* The exercise: No pictures go into the copy. Write out exactly the lines below from the one containing "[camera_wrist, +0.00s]" through the one containing "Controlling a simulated".

* Given information:
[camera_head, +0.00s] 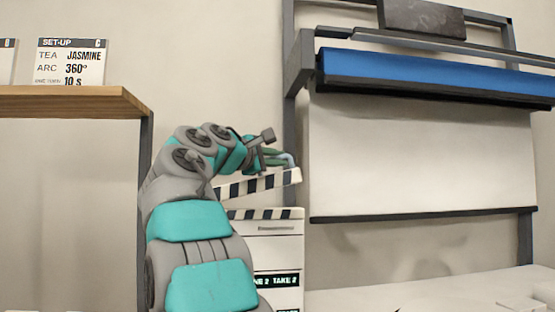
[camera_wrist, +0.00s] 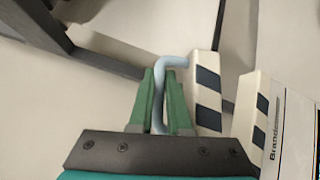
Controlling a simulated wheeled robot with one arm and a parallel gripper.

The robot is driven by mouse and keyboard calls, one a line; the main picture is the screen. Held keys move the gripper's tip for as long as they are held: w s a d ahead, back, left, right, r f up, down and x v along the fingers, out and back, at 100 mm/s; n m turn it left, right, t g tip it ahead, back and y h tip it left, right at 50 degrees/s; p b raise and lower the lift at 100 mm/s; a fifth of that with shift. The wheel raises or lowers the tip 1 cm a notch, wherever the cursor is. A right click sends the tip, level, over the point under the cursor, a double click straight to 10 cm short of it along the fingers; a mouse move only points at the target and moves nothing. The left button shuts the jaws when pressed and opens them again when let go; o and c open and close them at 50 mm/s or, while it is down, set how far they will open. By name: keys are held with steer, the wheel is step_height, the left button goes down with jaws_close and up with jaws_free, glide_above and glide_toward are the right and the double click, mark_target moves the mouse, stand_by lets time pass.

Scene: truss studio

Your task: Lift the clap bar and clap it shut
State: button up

* Written solution:
[camera_wrist, +0.00s] 
Controlling a simulated wheeled robot with one arm and a parallel gripper.

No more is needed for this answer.